■ Required work ■
From the opening line of the records through the line bearing "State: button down", set down every line exactly.

Rows from a robot dataset:
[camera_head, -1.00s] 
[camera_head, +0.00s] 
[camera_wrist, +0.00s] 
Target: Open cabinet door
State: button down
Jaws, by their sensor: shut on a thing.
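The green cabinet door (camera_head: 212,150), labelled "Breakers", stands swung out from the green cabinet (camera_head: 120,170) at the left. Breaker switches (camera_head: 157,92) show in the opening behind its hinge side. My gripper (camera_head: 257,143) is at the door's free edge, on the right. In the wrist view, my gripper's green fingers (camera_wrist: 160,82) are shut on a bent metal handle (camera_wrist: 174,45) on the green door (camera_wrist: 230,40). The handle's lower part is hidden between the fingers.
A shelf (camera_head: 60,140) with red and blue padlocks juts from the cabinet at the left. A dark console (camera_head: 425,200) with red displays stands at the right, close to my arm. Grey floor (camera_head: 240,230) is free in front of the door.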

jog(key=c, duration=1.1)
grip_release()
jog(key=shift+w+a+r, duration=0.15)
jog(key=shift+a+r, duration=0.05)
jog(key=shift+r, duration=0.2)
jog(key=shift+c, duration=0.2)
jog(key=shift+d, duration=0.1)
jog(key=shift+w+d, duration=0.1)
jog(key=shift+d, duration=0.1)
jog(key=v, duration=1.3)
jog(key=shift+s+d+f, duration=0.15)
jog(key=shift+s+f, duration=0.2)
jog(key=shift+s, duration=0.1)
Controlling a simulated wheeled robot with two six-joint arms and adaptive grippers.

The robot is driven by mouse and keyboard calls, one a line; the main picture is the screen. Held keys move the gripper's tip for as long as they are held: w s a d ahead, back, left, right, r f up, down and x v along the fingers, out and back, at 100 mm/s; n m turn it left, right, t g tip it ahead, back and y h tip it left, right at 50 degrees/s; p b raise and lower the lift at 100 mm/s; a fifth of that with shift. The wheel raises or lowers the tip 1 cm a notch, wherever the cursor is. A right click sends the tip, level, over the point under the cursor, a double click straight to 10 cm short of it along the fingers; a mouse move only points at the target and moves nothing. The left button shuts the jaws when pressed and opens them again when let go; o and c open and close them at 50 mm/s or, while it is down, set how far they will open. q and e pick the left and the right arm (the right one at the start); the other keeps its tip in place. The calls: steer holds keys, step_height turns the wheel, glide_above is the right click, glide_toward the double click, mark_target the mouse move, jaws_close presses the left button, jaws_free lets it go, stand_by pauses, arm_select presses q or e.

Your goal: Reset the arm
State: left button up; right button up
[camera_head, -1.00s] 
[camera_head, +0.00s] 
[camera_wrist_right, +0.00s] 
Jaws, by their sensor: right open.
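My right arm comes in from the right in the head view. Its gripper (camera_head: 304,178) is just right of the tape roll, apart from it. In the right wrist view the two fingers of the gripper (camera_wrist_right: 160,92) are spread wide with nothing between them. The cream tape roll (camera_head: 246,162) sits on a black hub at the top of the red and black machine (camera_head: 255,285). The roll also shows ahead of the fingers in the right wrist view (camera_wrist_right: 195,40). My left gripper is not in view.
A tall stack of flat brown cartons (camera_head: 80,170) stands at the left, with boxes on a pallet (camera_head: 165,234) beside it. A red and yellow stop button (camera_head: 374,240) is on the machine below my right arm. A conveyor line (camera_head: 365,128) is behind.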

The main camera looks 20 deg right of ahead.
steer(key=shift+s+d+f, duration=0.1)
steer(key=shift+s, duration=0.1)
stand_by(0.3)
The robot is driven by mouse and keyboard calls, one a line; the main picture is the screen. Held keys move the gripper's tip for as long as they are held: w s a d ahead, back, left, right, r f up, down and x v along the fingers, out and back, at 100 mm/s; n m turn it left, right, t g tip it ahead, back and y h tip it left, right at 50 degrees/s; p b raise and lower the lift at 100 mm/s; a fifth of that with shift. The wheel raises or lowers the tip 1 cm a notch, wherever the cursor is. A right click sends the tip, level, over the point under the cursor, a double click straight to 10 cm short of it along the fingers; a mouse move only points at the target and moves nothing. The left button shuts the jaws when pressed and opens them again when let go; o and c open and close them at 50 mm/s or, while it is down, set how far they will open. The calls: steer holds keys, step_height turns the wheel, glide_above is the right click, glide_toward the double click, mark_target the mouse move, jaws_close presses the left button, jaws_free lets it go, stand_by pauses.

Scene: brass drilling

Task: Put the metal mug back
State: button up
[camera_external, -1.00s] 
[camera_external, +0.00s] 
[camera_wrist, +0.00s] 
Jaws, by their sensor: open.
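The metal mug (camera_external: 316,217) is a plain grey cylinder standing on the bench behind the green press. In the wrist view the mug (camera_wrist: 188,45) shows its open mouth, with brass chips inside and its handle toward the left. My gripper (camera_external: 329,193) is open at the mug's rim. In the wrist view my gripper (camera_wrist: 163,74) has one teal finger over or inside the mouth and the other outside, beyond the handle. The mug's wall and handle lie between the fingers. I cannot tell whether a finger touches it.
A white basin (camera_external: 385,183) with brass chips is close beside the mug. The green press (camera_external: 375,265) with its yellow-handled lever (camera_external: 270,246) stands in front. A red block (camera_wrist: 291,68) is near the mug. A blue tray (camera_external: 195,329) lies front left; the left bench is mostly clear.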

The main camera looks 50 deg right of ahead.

■ Exercise response ■
[camera_head, -1.00s] 
[camera_head, +0.00s] 
[camera_wrist, +0.00s] 
Target: Open cabinet door
State: button down

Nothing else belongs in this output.